こうしたステアリングの設定は、マセラティの伝統に基づいたものである。

走りとエレガンス、その両立

画像: 3000rpmあたりから盛り上がるエキゾーストサウンドは実に心地よく、まさに快音。走りの良さとあわせて、こうしたサウンドメイクのうまさもマセラティならでは。エントリーモデルと言えども官能性は極めて高い。

3000rpmあたりから盛り上がるエキゾーストサウンドは実に心地よく、まさに快音。走りの良さとあわせて、こうしたサウンドメイクのうまさもマセラティならでは。エントリーモデルと言えども官能性は極めて高い。

1914年に設立されたマセラティは、レーシングカーを作るために誕生したといっても差し支えのない自動車メーカーで、F1グランプリ黎明期の1954年にはドライバーのホワン・マヌエル・ファンジオがタイトルを勝ち取ったこともあるほどの名門である。

ただし、マセラティがユニークだったのは、F1に匹敵する性能を持つスポーツカーを作り、それを長距離ドライブ用のグラントゥーリズモに仕立て直した点にある。

つまり、F1の瞬発力と長距離ドライブ用の耐久性や快適性を備えたクルマづくりこそ、マセラティがもっとも得意とする分野なのだ。その意味からいっても、グレカーレ エッセンツァがブランドの伝統をしっかりと受け継いでいるモデルであることは間違いなかろう。

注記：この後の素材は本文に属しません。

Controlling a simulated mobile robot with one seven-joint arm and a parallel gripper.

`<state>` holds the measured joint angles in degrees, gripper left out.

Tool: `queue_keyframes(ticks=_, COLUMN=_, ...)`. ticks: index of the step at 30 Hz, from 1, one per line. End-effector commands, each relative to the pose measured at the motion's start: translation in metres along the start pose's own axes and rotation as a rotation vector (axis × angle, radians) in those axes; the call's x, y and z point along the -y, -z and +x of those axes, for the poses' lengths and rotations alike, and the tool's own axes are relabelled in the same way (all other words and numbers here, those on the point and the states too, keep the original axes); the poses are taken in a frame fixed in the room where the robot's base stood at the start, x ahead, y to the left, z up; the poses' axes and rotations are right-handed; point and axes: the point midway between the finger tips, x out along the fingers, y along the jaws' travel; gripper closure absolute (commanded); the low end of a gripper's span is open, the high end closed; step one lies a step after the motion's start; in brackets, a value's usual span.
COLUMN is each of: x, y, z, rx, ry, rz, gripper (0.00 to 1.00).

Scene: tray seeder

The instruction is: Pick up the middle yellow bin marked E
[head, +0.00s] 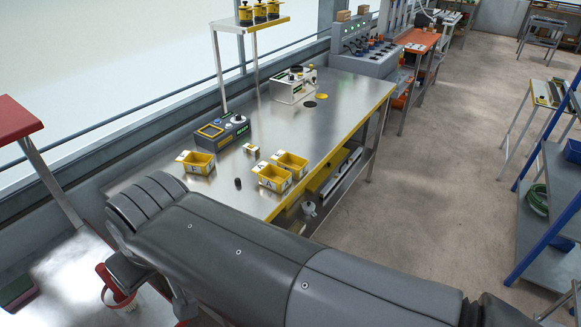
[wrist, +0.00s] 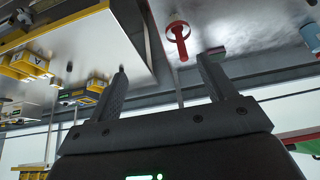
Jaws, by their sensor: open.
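Three small yellow bins stand on the steel table (head: 330,112) in the head view: a left one (head: 198,170), a front one (head: 265,184) marked A, and one just behind it to the right (head: 298,169). The letters on the left and rear bins are too small to read surely, so I cannot tell which is marked E. In the wrist view, the A bin (wrist: 38,70) shows at the left edge. My gripper (wrist: 162,65) is open and empty, pointing away from the bins, with none between its fingers.
A grey control box (head: 222,132) stands behind the left bin. A small white-labelled block (head: 251,149) and a dark peg (head: 238,183) lie between the bins. A white machine (head: 292,85) stands farther back. A red stand (head: 18,120) is at left.

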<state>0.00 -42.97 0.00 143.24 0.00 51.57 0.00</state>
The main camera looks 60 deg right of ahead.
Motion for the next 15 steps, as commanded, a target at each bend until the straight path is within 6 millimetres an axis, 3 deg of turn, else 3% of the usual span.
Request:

最高出力300psを発生するグレカーレ エッセンツァのエンジンにもまったく同じ躾が施されていて、アクセルペダルを思い切って踏み込めばパワフルな加速が楽しめる一方で、市街地では敏感なところがなく、実に扱いやすい。また、初期型グレカーレと異なってエンジンの回り方がより洗練されたのも嬉しいところ。

しかも、ワインディングロードで走りを堪能したときには、撮影していたカメラマンと同行した編集者から「素晴らしい快音を放っていた」との証言を得ている。モータースポーツの世界から誕生したマセラティの伝統は、ここでも正しく受け継がれているというべきだ。

その一方でスタイリングはエレガントで、どんな高級ホテルやレストランに乗り付けても間違いなく絵になるはず。そんな万能性もまた、素性の良さを示す証拠と言って良さそうだ。

マセラティ グレカーレ エッセンツァ 主要諸元

●全長×全幅×全高:4845×1950×1670mm
●ホイールベース:2900mm
●車両重量:1890kg
●エンジン:直4 DOHCターボ+48Vマイルドハイブリッド
●総排気量:1995cc
●最高出力:300ps/5750rpm
●最大トルク:450Nm/2000-4000rpm
●駆動方式:4WD
●トランスミッション:8速AT
●タイヤサイズ:235/55R19
●車両価格(税込):990万円

画像: エレガントなスタイリングのグレカーレ エッセンツァは、高級レストランやホテルはもちろんだが、SUVとして四季折々さまざまな場所でアクティブに活躍してくれるはずだ。

エレガントなスタイリングのグレカーレ エッセンツァは、高級レストランやホテルはもちろんだが、SUVとして四季折々さまざまな場所でアクティブに活躍してくれるはずだ。